2. For All Mankind 2x10: "The Grey", written by Matt Wolpert & Ben Nedivi, directed by Sergio Mimica-Gezzan
This did work on its own, to my surprise. For All Mankind is an alternative history show where the Space Race continued unabated after the 1960s. This episode is set in the 1980s, and America has a base on the Moon, Apollo-Soyuz is going ahead, there are missile platforms in space, and so on. I am a sucker for shows about competent people working together to solve difficult problems, and this is one of them. (I particularly liked Wrenn Schmidt as Margo Madison, director of Mission Control.) There are lots of good moments in this, a show about how even in dark times we can work together, and it very much made me want to go back and watch the first two seasons. Except, you know, it's on Apple TV+ (surely one of the less necessary streaming services; I signed up for a week-long free trial to watch this).

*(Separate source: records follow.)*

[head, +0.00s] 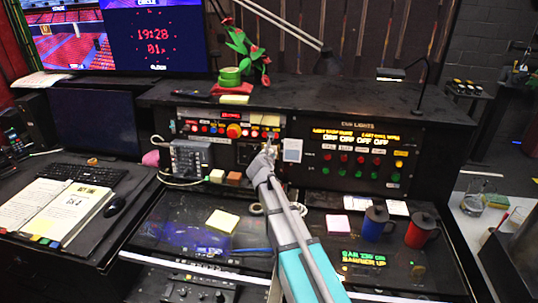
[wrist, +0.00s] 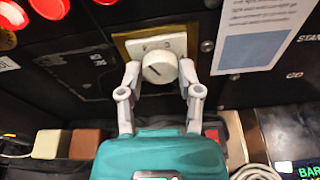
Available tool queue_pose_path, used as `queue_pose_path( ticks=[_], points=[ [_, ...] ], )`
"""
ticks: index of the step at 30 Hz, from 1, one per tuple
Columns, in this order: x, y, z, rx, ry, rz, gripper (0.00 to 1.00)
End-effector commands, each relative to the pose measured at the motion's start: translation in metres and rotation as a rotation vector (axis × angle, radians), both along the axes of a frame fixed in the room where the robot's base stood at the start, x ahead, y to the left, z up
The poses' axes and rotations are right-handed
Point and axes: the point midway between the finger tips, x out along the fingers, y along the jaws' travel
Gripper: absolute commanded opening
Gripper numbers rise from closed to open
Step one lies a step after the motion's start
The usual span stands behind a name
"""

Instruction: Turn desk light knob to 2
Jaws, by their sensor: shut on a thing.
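The desk light knob (wrist: 159,67) is a round white dial with a dark pointer line, on a white plate in a brass-coloured frame (wrist: 178,24) on the black panel. In the wrist view the pointer slants from upper right to lower left. No numbers around the knob are legible. My gripper (wrist: 158,80) is at the knob, with one grey finger on each side, shut on it. In the head view my gripper (head: 266,153) reaches the panel from below and hides most of the knob.
Red buttons (wrist: 48,6) sit left of the knob, and a white printed sheet (wrist: 257,32) is at its right. Below are small blocks (head: 234,177) on the ledge. The cue lights panel (head: 358,158) is to the right. Blue and red mugs (head: 374,224) stand on the desk.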

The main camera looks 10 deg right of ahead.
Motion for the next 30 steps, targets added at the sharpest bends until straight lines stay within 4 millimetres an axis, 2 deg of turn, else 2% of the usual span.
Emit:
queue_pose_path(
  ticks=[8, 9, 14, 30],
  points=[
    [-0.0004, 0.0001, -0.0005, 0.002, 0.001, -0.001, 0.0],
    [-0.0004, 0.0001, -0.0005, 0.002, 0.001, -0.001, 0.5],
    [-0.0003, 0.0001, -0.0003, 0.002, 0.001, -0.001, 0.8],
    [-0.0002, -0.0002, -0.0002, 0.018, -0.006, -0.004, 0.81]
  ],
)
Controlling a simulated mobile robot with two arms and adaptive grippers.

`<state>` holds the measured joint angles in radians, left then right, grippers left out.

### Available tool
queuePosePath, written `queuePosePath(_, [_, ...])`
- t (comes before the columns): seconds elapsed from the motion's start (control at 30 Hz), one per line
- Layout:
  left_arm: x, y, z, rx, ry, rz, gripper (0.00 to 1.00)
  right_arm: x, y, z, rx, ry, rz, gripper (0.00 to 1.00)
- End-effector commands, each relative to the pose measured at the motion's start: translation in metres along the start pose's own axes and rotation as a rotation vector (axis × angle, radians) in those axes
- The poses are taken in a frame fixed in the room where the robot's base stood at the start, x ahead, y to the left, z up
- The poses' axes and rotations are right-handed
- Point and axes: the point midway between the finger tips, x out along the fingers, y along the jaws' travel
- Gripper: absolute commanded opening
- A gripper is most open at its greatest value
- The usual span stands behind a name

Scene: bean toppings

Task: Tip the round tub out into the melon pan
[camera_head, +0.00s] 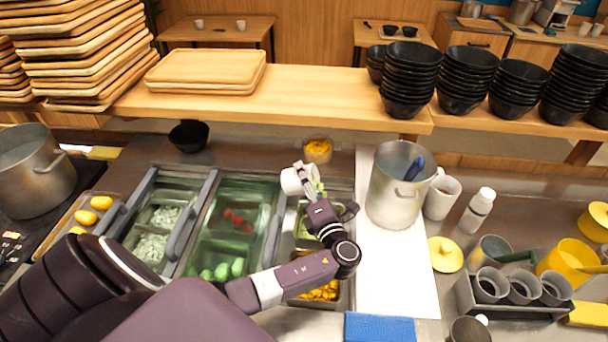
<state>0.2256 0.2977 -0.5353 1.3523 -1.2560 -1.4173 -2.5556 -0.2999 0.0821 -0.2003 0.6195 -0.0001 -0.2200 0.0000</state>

1. Star Trek: Lower Decks 2x09: "wej Duj", written by Kathryn Lyn, directed by Bob Suarez
Like I said above, I nominated this. This was a great episode of the overall strong second season of Lower Decks, with the story of the lower-decks Cerritos crew paralleled with their counterparts on Klingon and Vulcan ships, all coming together in a satisfying way. The character of T'Lyn, the Vulcan prone to "outbursts," was particularly fun, as was security chief Shaxs doing pottery. It's Lower Decks at its best, and you bet that if a show I actually watch gets a Hugo nomination, I am going to rank it highly.
Overall Thoughts
* After the Mandarin reference, I reminded my wife of the events of Iron Man 3, which we saw some time ago. I figure that was it: we explain how this move relates to the other one for the continuity nerds in the audience, then move on. Little did I expect that five minutes later Ben Kingsley would turn up! If you told me that as originally filmed, his character left them before they went through the portal, I would believe it; I don't think he interacted with a main character again after they crossed over, so you could have totally beefed up his role in reshoots.